Aim of the task: Quote exactly, and only, the lines from the one with "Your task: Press" through the end of the listing.

Dataset section:
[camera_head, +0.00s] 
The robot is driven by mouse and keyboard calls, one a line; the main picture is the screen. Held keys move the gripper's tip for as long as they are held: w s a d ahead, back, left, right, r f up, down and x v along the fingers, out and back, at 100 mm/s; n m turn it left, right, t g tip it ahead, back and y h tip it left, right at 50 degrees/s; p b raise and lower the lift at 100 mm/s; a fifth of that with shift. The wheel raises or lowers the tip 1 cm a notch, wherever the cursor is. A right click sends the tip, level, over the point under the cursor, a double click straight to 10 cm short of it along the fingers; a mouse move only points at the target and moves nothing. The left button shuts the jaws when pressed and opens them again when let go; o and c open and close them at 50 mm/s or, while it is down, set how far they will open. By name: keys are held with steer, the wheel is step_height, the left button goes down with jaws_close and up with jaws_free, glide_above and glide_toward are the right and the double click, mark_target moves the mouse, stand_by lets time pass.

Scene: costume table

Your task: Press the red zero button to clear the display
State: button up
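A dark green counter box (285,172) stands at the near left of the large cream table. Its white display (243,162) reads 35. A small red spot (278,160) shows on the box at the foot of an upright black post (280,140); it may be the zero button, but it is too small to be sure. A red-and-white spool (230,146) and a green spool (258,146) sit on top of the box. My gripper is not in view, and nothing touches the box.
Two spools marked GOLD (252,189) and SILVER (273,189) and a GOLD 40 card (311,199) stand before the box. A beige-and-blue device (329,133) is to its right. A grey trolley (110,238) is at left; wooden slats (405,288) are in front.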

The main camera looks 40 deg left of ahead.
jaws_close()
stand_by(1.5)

Finished exercise:
Your task: Press the red zero button to clear the display
State: button up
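A dark green counter box (285,172) stands at the near left of the large cream table. Its white display (243,162) reads 35. A small red spot (278,160) shows on the box at the foot of an upright black post (280,140); it may be the zero button, but it is too small to be sure. A red-and-white spool (230,146) and a green spool (258,146) sit on top of the box. My gripper is not in view, and nothing touches the box.
Two spools marked GOLD (252,189) and SILVER (273,189) and a GOLD 40 card (311,199) stand before the box. A beige-and-blue device (329,133) is to its right. A grey trolley (110,238) is at left; wooden slats (405,288) are in front.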

The main camera looks 40 deg left of ahead.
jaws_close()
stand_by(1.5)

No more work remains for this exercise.